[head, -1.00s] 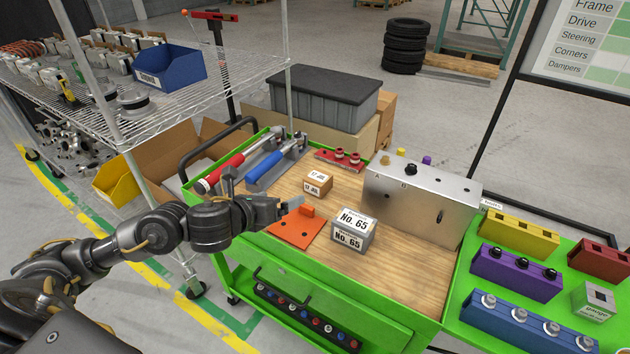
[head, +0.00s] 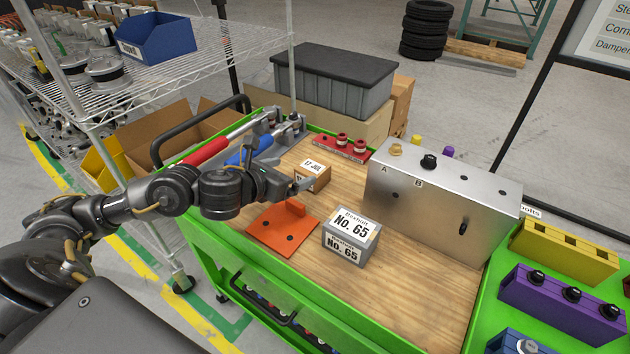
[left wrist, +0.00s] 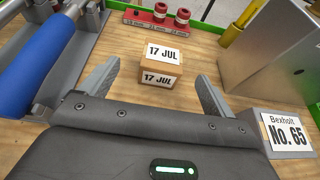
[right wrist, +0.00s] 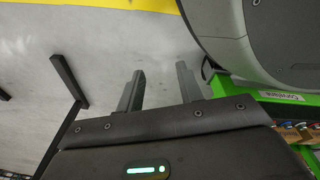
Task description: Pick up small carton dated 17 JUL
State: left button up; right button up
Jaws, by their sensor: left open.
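The small brown carton (head: 313,175) has white labels reading 17 JUL and stands on the wooden top of the green cart. In the head view my left gripper partly covers its lower left side. My left gripper (head: 300,184) is open, with its fingertips close to the carton. In the left wrist view the carton (left wrist: 160,65) sits ahead of and between the two spread fingers, with nothing held. My right gripper (right wrist: 160,88) shows only in its own wrist view. Its fingers are apart and empty over grey floor.
A grey No. 65 box (head: 350,236) and an orange plate (head: 282,228) lie nearer the front. A metal box (head: 440,205) with knobs stands right. Red and blue cylinders (head: 245,153) lie left, and a red fixture (head: 342,147) sits behind. Bare wood (head: 400,285) is clear at front right.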

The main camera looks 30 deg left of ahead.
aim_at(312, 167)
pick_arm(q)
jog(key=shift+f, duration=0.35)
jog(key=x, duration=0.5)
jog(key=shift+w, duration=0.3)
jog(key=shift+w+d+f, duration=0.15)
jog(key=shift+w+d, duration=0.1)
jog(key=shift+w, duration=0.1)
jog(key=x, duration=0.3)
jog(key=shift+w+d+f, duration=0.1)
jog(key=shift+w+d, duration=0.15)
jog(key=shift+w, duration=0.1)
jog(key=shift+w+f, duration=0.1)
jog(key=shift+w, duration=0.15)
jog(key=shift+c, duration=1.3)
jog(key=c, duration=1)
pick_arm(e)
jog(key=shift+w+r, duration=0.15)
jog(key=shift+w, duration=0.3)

= = = = = = =

- PROBLEM DESCRIPTION: Repeat the data exactly, without the pictures.

- COMPLETED EXERCISE:
[head, -1.00s] 
[head, +0.00s] 
[left wrist, +0.00s] 
[right wrist, +0.00s] 
Task description: Pick up small carton dated 17 JUL
State: left button up; right button up
Jaws, by their sensor: left open.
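The small brown carton (head: 313,175) has white labels reading 17 JUL and stands on the wooden top of the green cart. In the head view my left gripper partly covers its lower left side. My left gripper (head: 300,184) is open, with its fingertips close to the carton. In the left wrist view the carton (left wrist: 160,65) sits ahead of and between the two spread fingers, with nothing held. My right gripper (right wrist: 160,88) shows only in its own wrist view. Its fingers are apart and empty over grey floor.
A grey No. 65 box (head: 350,236) and an orange plate (head: 282,228) lie nearer the front. A metal box (head: 440,205) with knobs stands right. Red and blue cylinders (head: 245,153) lie left, and a red fixture (head: 342,147) sits behind. Bare wood (head: 400,285) is clear at front right.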

The main camera looks 30 deg left of ahead.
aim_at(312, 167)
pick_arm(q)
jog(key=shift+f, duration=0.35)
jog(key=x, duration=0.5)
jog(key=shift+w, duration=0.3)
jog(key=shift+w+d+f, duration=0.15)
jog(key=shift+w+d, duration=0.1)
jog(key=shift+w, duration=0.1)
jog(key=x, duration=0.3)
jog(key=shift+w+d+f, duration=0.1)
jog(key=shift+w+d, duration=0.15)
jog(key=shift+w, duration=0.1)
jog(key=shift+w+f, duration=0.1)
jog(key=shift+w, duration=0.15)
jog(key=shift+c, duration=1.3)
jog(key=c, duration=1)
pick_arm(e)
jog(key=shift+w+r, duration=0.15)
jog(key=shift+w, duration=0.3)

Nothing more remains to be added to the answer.